O Arianismo foi fundado por Ário, sacerdote da igreja de Alexandria, no século IV. Acreditam na preexistência de Cristo, mas negam que Jesus Cristo e Deus Pai tenham a mesma substância (consubstancialidade), Jesus não é Deus Pai, é subordinado a este. Somente existe um único Deus e este é Deus Pai, sendo Jesus, seu filho e não o próprio Deus. Para o Arianismo só existe um único Deus. O Arianismo nega a divindade de Jesus e do Espírito Santo. Jesus Cristo pode ser entendido como superior aos humanos, mas não possui a mesma substância de Deus Pai.

O ponto de vista vitorioso foi o adotado pela teologia oriental, que faz uma sutil distinção e entende que Deus é uma única “ousia” em três “hipostasis”, ou como ficou definido no ocidente, uma única “substantia” em três “personae”. Dito de outro modo, uma única essência, ou substância, em três pessoas.

Já no ano de 318 d.C. o bispo Alexandre, de Alexandria, reúne um Sínodo com cerca de 100 bispos que discutem as ideias de Ário e seus seguidores, condenando-as.
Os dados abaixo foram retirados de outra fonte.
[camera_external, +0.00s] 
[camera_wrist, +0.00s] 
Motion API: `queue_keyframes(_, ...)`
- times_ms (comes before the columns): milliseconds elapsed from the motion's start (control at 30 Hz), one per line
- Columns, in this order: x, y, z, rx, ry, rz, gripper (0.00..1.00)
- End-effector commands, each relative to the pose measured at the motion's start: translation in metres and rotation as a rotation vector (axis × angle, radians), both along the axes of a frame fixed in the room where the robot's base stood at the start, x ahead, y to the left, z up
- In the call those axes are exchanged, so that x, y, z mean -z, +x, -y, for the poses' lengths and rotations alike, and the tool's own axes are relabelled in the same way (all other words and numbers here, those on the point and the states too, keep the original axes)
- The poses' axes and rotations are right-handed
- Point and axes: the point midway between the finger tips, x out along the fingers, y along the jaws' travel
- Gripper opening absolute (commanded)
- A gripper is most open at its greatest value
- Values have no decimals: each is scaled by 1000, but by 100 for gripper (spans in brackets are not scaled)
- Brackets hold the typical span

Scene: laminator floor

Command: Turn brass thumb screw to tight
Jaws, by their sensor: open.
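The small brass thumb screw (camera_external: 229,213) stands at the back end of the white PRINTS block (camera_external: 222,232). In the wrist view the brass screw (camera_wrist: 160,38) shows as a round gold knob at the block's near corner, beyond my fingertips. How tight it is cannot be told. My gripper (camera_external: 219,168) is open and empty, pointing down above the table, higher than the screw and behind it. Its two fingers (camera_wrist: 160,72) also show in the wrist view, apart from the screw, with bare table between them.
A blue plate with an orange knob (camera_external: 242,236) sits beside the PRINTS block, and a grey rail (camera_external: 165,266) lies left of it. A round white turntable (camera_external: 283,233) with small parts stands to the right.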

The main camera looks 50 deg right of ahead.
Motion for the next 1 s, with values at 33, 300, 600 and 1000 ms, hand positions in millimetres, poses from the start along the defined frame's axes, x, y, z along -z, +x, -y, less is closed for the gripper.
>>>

O arianismo foi condenado no Concílio ecumênico de Niceia, na Ásia Menor, convocado pelo imperador Constantino, em 325 d.C. e para o qual compareceram cerca de 300 bispos oriundos de todo o mundo cristão.

 

Donatismo – século IV a VII d.C.

Donatismo, fundado por Donato de casa Nigra (Donato de Casas Negras), bispo no norte da África, na Numídia e em Cartago. A data geralmente aceita para o início deste cisma é o ano de 306 d.C. (alguns entendem ser 311). Esta doutrina surge forte na África e ali permanece até a extinção do Cristianismo nessa região, pelos muçulmanos.

Em decorrência deste cisma a Igreja no norte da África rompe com a Igreja Católica com sede em Roma, alguns bispos da Numídia não reconhecem a legitimidade da consagração de Ceciliano, novo bispo de Cartago, estes religiosos afirmam que tanto ele quanto os que o ordenaram tinham traído a fé cristã durante a grande perseguição ocorrida no governo de Diocleciano. Estes bispos e seus seguidores afirmam representar a verdadeira Igreja dos mártires.

A explicação para o motivo que levou ao cisma é até bem simples, pois, baseia-se na não concordância com a consagração de Ceciliano como o novo bispo de Cartago, ocupando o lugar do bispo Mensúrio, que havia falecido. Entendiam os donatistas que aqueles que haviam consagrado Ceciliano, e também o próprio, eram todos traidores. Para os donatistas, aqueles que durante as perseguições haviam entregue os livros sagrados aos perseguidores para se salvarem de serem presos, torturados e mesmo mortos, eram todos traidores da verdadeira fé cristã e se reintegrados à Igreja, seus sacramentos não teriam valor algum. Quem fosse, por exemplo, por eles batizados, deveria ser re-batizado por um sacerdote digno, para que este sacramento tivesse valor.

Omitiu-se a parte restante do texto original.